O XXII Congresso do PCP e os seus futuros dirigentes a eleger pelo órgão máximo do Partido assumem uma grande responsabilidade histórica. Cabe-lhes decidir se continuamos por este caminho e vamos parar  ao mesmo sítio onde foram parar o PCF, o PCE, o PCI ou o PCdoB, ou se se faz, depois de profunda autocrítica (o S-G do PCP parece que só assume a autocrítica pela “perceção errada” que gerou com a tomada de posição tomada acerca da guerra na Ucrânia) uma viragem do rumo combatendo e erradicando o claro desvio de direita que o PCP está a atravessar, como aconteceu antes da reorganização de 40-41 e no período  de vigência das resoluções do V Congresso. 

 

O PCP goza ainda de um profundo reconhecimento histórico do povo pelo seu papel no combate ao fascismo e pelo papel que desempenhou no 25 de abril. O PCP era, e orgulhava-se disso, um partido diferente dos outros. Os que se consideram e são verdadeiros comunistas, herdeiros desse passado histórico glorioso, não podem rever-se no atual estado de coisas no Partido. O seu prestígio está a perder-se lentamente e os posicionamentos de hoje não são legado que se deixe aos comunistas do futuro. 

 

Para o bem e para o mal a responsabilidade histórica pelo que vier a sair do XXII Congresso pesará 

nos ombros dos seus delegados e dos seus presentes e futuros dirigentes. 

 

Os trabalhadores e o povo portugueses necessitam de ver de novo diante dos seus olhos o grande ideal que orientou ao longo de um  século e meio a luta do proletariado mundial: a revolução socialista, o fim da exploração do homem pelo homem.
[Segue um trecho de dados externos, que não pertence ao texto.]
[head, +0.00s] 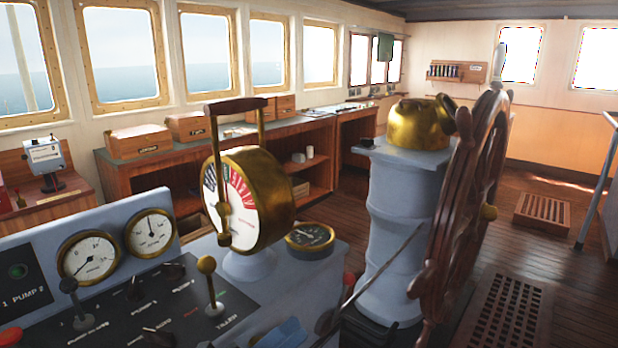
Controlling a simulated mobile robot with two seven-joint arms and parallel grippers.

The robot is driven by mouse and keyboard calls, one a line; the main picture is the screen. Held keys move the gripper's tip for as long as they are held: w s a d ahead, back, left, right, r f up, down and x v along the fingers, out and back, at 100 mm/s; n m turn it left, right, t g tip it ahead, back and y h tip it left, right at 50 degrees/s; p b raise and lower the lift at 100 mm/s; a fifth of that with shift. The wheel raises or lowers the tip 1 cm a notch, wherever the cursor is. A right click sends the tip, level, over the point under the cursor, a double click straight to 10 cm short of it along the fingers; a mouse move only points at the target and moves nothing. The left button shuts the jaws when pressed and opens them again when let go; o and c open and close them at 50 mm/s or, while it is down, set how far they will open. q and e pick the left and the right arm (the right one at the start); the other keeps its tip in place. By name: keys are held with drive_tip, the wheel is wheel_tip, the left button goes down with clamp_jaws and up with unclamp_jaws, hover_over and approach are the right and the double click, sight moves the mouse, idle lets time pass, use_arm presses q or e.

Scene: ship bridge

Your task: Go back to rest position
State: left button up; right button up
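The task names no object, only my rest position. A small blue and dark shape (284,333) shows at the bottom edge, in front of the console. It may be part of my left gripper, but its fingers cannot be made out and I see nothing held. My right gripper is not in view.
A grey console (230,290) with gauges, levers and a brass telegraph (245,200) fills the lower left. A wooden ship's wheel (465,200) stands beside a grey pedestal (398,215) topped by a brass compass (420,124). Wooden floor (535,240) is open at the right, with gratings.

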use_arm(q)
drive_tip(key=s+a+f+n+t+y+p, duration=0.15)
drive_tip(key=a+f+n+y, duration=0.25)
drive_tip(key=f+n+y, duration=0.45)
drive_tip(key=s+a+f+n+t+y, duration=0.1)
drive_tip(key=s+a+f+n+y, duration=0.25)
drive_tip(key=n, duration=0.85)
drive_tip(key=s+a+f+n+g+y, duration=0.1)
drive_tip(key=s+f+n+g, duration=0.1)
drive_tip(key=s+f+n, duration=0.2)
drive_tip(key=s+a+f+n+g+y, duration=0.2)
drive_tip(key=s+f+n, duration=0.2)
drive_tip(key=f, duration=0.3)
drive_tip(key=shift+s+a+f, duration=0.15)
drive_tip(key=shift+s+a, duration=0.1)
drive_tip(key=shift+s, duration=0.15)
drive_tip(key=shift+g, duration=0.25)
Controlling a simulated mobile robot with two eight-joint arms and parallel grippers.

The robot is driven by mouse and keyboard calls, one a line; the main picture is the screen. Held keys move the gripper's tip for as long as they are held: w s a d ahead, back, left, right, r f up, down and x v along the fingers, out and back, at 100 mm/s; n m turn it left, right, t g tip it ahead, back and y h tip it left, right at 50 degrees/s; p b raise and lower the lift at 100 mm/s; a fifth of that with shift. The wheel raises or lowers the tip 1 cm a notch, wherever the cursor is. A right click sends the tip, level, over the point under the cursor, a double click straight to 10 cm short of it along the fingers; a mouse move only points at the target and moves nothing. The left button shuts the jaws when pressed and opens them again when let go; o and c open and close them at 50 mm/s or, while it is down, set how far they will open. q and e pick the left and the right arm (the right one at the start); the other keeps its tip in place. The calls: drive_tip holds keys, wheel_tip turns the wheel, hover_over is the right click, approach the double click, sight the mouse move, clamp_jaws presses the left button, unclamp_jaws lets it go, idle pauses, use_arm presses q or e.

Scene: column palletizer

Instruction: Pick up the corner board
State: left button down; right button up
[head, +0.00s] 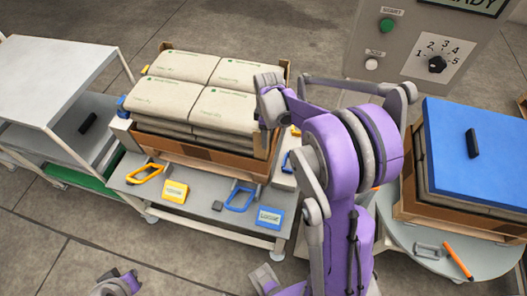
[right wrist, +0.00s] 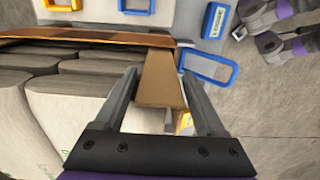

Foi esse ideal que deu força à luta na escura noite fascista, no fundo da qual brilhava a chama da URSS e do socialismo. 

 

Diz Lenine em O Imperialismo estádio supremo do capitalismo

 

«O traço distintivo da situação atual é a existência de condições económicas e políticas que não podiam deixar de tornar o oportunismo ainda mais incompatível com os interesses gerais e vitais do movimento operário: o imperialismo embrionário transformou-se no sistema dominante [...]1» 

Com tudo isto se pode legitimamente concluir que o PCP está incapacitado de dirigir a luta do proletariado pela conquista do poder, pela abolição da exploração capitalista.